* [Problem details] Of the lines in the listing below, how many hold "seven"? Answer with the number only.

* [Recorded data]
= = =

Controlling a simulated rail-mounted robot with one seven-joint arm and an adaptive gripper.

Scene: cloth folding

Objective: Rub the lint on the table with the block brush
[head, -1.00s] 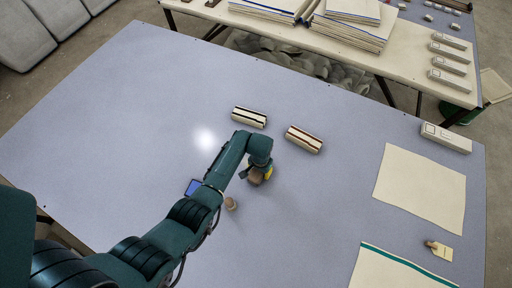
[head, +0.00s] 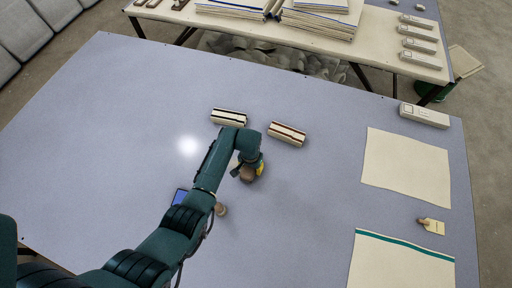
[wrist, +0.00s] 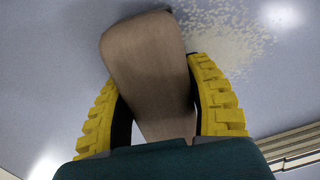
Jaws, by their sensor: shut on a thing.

= = =

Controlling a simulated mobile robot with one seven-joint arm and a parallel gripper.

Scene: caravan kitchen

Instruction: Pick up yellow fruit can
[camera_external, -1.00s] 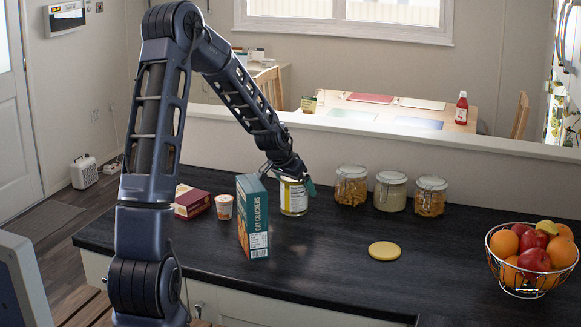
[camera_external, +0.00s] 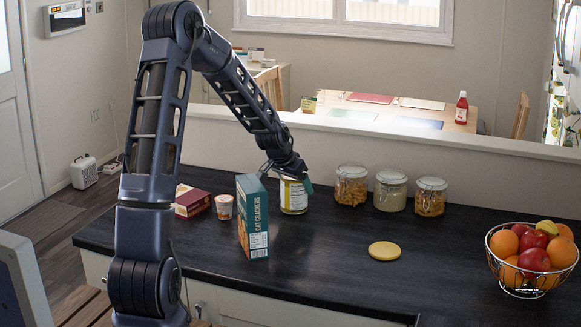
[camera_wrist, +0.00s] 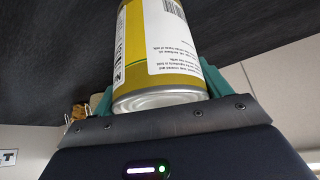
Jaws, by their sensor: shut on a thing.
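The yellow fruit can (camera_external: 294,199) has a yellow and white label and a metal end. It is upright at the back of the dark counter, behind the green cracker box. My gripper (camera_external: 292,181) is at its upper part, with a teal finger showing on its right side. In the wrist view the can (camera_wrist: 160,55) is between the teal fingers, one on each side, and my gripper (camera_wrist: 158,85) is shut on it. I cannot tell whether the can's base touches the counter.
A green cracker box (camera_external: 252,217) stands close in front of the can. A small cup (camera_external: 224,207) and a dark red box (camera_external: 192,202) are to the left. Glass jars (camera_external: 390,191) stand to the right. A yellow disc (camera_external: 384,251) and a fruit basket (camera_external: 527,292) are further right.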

= = =

* [Exercise result] 2